__What is being asked__. Select all lines with the string "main" in them, and copy those lines.

__Extracted entries__.
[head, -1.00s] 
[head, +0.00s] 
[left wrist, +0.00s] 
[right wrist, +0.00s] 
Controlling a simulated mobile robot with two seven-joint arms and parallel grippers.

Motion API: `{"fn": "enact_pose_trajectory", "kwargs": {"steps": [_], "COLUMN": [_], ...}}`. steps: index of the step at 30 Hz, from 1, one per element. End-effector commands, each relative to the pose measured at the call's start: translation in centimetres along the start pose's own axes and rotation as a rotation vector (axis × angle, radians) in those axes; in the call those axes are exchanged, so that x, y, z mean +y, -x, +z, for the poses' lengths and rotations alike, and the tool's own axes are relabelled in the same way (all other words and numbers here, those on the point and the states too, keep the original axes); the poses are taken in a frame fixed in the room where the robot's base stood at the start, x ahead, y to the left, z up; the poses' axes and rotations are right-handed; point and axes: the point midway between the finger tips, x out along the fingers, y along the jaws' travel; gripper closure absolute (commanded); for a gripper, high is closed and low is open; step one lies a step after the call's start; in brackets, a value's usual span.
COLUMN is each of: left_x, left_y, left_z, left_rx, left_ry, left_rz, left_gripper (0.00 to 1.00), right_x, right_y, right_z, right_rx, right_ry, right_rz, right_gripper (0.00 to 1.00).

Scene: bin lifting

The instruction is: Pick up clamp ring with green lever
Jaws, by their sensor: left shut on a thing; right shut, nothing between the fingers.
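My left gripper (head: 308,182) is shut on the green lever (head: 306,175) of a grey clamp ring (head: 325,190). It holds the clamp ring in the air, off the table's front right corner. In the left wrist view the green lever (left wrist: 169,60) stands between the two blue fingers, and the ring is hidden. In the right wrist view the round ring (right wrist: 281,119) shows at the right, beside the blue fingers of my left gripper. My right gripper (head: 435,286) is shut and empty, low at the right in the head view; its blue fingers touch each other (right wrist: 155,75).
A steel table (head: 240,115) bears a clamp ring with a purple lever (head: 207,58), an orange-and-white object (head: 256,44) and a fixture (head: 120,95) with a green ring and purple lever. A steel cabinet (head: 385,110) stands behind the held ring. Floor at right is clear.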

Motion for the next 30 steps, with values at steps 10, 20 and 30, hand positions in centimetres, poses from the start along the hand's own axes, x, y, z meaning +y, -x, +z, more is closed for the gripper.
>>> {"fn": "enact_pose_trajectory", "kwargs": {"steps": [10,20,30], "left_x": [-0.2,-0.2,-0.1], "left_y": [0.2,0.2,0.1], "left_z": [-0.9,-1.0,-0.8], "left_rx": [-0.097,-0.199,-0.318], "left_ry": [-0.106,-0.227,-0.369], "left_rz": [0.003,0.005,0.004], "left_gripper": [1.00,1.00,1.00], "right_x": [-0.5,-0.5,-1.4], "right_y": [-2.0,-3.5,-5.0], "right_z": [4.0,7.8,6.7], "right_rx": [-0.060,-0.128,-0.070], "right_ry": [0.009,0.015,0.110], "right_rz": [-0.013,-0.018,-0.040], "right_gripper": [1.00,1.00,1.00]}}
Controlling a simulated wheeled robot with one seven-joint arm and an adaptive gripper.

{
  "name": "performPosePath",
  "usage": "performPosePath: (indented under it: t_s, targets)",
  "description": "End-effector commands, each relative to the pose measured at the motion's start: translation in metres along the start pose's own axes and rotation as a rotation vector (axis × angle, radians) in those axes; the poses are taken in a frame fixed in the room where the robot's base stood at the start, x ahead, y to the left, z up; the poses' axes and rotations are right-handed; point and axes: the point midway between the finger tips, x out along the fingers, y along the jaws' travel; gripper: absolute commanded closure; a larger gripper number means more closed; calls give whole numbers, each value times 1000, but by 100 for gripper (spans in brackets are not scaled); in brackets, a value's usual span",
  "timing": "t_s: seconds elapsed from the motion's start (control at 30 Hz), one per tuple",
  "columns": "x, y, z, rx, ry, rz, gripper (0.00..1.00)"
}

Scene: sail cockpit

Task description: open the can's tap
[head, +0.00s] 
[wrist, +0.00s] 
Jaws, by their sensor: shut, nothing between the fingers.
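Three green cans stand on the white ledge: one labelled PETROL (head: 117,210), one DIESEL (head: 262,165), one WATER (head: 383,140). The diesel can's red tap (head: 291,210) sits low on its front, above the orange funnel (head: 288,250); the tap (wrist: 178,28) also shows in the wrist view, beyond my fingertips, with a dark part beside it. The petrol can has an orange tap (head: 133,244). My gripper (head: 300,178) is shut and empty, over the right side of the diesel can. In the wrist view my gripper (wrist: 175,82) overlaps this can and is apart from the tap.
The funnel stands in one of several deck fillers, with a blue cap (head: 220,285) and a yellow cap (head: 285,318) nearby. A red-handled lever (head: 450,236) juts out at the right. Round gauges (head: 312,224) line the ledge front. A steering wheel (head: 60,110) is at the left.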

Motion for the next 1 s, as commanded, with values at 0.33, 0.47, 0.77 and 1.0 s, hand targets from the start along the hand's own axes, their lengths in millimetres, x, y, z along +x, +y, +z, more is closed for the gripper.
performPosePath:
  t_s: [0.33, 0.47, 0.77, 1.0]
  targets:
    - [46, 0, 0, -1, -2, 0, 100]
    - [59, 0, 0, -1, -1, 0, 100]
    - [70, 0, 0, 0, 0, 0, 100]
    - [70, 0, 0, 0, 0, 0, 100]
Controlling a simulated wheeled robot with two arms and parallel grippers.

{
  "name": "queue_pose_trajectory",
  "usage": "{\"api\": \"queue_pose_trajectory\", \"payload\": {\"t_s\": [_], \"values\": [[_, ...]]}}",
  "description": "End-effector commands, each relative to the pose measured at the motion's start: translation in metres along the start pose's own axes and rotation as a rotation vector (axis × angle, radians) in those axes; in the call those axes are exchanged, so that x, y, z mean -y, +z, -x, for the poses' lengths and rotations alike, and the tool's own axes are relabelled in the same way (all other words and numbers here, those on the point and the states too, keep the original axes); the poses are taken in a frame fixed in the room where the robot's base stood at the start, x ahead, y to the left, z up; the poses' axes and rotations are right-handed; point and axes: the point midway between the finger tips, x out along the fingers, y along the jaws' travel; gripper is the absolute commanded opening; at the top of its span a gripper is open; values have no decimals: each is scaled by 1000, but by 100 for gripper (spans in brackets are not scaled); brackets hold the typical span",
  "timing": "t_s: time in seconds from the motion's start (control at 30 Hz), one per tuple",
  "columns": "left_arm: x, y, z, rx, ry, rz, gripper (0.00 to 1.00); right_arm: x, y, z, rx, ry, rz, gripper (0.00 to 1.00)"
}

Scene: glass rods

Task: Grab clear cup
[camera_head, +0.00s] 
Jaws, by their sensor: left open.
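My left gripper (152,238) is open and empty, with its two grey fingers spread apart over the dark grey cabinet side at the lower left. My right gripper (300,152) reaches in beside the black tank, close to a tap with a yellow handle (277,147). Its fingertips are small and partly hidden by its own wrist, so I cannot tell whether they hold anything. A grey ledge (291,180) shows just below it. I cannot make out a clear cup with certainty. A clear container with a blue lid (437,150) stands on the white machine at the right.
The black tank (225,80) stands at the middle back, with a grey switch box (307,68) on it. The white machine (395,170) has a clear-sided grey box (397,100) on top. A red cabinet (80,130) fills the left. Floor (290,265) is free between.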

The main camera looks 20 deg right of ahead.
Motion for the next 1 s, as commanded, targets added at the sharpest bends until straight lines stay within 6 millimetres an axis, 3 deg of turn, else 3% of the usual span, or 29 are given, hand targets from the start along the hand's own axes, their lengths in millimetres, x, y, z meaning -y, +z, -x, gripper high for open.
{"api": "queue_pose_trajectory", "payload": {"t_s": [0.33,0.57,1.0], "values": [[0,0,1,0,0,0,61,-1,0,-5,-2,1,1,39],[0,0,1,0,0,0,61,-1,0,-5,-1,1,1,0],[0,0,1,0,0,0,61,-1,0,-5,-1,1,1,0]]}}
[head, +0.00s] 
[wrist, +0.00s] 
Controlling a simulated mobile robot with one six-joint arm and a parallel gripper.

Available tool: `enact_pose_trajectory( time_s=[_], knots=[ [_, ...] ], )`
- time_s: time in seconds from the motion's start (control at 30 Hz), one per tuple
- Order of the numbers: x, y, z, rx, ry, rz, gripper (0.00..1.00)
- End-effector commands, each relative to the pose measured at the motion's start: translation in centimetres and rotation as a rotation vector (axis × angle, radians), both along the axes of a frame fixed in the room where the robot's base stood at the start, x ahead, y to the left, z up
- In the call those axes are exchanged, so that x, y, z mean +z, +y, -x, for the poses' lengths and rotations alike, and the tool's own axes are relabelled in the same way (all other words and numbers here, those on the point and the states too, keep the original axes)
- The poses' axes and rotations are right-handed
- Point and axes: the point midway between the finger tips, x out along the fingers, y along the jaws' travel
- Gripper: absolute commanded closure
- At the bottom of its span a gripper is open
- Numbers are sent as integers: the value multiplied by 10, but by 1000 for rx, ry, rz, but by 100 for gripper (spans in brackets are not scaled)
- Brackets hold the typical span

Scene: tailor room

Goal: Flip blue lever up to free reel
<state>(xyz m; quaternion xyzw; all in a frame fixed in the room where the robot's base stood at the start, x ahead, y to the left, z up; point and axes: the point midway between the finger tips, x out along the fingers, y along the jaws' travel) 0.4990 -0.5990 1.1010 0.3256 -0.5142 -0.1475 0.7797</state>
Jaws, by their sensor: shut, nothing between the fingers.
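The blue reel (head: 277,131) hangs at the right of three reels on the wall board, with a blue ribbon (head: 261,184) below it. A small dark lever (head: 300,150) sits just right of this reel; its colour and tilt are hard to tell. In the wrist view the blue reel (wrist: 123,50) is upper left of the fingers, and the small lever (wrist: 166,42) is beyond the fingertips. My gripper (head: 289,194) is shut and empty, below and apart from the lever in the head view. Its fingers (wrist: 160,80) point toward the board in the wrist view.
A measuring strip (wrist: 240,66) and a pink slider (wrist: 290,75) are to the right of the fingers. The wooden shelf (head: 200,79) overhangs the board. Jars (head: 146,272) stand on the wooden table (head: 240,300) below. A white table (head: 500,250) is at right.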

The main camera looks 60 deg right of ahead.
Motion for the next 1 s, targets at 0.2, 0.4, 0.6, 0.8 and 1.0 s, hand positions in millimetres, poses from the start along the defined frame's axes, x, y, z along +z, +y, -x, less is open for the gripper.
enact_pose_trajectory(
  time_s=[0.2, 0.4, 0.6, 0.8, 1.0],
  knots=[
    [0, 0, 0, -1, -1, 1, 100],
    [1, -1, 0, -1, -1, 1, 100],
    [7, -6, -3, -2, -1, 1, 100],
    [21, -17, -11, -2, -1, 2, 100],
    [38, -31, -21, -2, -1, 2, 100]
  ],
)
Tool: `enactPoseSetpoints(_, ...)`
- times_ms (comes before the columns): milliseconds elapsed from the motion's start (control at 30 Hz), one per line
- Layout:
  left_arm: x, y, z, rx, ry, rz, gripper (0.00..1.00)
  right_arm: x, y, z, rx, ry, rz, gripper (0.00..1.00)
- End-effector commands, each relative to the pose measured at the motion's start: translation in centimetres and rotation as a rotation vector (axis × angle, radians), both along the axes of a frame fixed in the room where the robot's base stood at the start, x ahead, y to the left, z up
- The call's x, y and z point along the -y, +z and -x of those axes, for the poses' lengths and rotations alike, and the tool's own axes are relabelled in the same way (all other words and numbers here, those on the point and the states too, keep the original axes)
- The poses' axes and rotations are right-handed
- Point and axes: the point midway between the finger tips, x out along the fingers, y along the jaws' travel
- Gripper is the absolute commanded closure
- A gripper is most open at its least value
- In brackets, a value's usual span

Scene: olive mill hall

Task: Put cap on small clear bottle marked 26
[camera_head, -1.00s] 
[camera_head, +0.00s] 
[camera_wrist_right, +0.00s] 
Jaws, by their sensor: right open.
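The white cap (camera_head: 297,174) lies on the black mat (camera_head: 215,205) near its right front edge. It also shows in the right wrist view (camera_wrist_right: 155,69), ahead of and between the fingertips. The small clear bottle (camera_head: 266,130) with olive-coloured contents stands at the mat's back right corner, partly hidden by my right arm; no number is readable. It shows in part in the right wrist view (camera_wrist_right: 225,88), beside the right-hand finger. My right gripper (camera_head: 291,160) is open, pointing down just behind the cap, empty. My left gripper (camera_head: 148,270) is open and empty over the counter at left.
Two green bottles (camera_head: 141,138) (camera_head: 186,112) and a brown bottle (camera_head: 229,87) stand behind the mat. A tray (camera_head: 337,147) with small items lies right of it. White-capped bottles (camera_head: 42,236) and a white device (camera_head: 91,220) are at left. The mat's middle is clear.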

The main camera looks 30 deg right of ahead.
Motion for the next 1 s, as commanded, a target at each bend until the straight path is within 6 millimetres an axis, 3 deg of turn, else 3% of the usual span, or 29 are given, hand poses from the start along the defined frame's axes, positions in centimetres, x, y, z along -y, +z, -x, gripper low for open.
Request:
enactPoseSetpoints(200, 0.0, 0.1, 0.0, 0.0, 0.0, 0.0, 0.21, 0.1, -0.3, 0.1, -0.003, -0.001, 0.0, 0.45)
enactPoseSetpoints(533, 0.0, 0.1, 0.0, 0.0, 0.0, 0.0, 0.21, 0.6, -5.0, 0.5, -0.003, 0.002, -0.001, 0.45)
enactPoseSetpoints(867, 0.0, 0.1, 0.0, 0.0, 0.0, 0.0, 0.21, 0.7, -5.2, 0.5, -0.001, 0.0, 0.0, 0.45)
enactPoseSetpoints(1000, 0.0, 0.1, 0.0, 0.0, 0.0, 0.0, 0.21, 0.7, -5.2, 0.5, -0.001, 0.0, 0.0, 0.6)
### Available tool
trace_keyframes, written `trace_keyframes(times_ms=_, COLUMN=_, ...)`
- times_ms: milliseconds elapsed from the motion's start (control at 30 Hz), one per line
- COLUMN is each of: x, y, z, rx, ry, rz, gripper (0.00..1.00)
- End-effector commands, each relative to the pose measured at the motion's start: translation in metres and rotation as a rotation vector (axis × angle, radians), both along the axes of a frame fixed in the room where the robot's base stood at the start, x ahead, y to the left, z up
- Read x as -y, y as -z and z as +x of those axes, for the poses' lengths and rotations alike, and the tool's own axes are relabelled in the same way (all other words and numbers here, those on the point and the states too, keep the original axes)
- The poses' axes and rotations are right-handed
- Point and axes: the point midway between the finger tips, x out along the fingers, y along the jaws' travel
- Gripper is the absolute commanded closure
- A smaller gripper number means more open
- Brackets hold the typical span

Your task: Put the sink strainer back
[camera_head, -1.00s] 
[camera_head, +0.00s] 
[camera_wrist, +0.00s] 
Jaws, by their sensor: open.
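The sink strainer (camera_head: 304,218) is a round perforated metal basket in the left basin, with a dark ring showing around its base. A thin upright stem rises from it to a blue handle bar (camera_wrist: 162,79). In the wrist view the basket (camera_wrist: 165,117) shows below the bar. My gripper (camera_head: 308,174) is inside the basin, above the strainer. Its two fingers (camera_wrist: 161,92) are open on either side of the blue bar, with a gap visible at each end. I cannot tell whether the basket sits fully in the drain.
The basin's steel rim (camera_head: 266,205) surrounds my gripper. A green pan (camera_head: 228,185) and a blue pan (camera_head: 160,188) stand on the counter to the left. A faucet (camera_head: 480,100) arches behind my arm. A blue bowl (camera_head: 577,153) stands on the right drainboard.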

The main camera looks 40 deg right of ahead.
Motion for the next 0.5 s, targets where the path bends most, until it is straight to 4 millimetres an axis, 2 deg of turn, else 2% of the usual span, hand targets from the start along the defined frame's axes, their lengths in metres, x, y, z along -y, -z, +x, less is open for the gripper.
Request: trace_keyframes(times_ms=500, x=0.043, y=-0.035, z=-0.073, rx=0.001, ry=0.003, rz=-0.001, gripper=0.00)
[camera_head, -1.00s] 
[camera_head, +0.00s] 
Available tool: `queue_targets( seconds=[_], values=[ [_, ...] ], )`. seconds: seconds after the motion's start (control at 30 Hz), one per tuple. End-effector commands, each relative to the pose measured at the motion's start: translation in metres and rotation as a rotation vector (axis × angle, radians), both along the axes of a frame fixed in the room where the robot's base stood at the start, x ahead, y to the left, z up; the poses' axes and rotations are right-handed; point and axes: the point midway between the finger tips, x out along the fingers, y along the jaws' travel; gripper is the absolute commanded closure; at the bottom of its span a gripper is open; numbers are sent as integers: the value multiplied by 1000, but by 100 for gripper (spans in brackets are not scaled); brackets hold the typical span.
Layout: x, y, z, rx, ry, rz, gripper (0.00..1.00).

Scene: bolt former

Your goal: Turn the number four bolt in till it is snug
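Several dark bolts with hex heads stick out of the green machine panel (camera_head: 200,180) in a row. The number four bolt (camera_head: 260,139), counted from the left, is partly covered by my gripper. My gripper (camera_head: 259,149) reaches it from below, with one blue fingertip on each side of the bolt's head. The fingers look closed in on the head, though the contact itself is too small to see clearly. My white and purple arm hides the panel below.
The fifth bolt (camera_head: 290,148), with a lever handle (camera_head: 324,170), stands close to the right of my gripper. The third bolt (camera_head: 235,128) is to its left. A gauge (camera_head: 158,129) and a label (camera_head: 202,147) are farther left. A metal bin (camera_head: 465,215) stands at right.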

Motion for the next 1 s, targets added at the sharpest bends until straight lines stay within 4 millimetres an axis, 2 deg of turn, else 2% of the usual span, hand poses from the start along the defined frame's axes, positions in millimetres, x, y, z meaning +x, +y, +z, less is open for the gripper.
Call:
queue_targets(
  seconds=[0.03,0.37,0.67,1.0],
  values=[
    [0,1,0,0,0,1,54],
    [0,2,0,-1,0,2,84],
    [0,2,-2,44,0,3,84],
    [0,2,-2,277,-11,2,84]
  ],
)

__Full answer__.
The main camera looks 20 deg right of ahead.
The main camera looks 60 deg right of ahead.
The main camera looks 30 deg right of ahead.
The main camera looks 40 deg right of ahead.

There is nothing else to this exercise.